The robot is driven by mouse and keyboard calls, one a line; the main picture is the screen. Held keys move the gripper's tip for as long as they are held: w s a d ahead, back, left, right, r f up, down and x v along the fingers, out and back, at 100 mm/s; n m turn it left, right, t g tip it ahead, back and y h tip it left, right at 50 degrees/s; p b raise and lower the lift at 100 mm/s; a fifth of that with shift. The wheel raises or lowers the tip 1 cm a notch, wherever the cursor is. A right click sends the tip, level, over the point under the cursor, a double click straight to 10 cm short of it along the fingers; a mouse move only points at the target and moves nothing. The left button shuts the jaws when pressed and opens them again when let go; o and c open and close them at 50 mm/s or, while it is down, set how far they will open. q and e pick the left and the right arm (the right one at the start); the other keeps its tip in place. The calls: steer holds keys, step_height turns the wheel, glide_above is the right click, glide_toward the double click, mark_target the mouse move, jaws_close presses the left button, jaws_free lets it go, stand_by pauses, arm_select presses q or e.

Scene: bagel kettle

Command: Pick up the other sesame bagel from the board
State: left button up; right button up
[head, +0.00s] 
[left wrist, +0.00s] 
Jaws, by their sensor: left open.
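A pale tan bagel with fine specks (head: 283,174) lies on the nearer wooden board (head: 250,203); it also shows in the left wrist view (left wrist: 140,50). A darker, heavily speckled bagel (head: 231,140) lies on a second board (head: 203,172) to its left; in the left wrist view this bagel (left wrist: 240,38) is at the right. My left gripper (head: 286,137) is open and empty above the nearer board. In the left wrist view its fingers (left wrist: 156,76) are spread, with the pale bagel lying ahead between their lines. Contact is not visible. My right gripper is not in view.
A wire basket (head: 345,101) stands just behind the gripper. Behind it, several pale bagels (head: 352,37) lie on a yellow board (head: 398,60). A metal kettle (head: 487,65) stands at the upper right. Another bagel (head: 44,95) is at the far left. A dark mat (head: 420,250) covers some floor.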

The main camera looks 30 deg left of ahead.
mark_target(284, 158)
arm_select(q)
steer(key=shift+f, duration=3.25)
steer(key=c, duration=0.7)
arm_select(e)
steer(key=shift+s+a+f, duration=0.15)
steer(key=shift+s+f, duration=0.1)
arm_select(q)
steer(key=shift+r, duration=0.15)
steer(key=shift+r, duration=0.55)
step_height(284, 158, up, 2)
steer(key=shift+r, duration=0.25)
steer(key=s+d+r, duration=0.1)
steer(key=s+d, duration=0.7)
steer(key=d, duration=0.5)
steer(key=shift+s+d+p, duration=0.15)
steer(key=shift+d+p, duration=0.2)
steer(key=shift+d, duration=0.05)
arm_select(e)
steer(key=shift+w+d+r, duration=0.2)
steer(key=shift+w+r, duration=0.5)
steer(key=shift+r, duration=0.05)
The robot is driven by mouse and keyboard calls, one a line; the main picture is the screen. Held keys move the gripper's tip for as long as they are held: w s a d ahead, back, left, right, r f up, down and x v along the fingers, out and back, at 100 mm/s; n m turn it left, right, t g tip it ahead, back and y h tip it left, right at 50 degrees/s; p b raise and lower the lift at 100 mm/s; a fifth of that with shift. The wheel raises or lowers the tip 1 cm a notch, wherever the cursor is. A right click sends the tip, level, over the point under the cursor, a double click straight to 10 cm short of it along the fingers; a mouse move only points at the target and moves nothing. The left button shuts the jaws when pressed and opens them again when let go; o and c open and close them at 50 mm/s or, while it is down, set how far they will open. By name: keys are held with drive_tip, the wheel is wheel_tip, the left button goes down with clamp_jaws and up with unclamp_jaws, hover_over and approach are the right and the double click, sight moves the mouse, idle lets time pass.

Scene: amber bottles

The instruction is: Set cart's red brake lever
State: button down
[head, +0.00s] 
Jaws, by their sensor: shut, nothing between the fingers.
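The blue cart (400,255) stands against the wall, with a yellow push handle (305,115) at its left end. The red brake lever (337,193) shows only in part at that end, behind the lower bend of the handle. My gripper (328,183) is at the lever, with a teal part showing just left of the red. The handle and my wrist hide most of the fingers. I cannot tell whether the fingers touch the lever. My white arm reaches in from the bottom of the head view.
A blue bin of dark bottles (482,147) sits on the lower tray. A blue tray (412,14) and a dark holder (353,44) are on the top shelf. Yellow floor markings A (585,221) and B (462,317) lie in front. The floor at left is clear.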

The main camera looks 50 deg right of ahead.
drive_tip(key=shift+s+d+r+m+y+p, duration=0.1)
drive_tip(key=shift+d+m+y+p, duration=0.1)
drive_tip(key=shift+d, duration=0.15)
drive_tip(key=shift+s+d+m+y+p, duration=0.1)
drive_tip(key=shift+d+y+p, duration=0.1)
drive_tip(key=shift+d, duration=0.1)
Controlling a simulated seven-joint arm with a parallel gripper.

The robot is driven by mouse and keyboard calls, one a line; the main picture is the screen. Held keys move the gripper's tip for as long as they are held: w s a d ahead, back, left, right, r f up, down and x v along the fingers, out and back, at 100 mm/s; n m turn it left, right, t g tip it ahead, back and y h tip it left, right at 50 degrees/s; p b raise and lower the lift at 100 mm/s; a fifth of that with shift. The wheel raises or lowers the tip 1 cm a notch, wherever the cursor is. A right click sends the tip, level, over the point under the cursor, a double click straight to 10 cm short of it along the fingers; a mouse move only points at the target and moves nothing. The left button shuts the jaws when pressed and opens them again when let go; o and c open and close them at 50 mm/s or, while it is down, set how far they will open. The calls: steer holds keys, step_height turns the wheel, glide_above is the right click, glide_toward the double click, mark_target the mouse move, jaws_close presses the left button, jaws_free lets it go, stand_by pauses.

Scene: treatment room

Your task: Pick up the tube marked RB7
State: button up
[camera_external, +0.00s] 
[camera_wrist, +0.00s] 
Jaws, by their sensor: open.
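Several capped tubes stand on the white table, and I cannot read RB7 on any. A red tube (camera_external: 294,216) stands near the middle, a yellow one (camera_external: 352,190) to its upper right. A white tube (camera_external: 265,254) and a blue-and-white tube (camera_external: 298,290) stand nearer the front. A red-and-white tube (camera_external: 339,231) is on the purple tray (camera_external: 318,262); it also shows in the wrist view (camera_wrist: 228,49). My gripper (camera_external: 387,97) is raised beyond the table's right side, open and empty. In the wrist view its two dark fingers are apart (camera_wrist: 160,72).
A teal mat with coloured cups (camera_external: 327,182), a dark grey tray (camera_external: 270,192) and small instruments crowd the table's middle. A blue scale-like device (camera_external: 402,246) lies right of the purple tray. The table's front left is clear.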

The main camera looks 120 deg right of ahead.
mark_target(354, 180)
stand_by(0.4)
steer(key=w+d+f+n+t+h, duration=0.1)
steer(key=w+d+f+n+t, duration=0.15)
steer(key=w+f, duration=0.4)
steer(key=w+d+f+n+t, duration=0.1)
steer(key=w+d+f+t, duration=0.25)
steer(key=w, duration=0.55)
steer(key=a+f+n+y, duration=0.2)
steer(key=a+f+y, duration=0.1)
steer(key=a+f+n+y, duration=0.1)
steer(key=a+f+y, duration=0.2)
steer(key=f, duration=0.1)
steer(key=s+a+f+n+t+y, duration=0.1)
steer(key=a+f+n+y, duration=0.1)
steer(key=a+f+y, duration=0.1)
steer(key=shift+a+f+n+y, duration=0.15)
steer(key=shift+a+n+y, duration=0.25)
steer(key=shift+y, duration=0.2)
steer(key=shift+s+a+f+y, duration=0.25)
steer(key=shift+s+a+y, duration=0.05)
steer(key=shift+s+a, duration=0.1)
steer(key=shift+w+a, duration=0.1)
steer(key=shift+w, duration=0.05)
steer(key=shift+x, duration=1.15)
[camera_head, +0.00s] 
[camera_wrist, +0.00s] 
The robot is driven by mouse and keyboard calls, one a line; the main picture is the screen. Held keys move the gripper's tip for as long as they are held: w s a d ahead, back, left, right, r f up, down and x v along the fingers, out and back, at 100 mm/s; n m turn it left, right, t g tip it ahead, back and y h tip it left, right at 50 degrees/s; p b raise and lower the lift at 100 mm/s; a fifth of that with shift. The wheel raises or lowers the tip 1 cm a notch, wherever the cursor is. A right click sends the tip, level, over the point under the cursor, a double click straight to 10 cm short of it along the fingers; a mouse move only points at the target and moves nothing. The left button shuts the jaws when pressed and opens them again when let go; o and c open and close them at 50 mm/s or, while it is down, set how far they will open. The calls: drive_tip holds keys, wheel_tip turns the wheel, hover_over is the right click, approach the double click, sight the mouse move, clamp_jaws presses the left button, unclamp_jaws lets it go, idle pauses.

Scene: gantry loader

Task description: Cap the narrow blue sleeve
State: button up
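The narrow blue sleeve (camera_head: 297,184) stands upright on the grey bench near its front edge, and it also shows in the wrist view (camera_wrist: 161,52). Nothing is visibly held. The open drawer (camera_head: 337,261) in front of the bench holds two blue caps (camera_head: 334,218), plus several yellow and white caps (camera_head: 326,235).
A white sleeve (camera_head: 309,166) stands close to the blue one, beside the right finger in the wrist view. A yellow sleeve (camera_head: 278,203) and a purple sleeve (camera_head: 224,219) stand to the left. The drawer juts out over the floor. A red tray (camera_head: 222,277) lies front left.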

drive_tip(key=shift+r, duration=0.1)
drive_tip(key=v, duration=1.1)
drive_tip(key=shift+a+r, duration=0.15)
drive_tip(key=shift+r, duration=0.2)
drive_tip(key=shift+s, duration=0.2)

──────────

* [SHORT TASK]
Go through the records above and copy every line with the word "Scene".

* [FULL SOLUTION]
Scene: bagel kettle
Scene: amber bottles
Scene: treatment room
Scene: gantry loader

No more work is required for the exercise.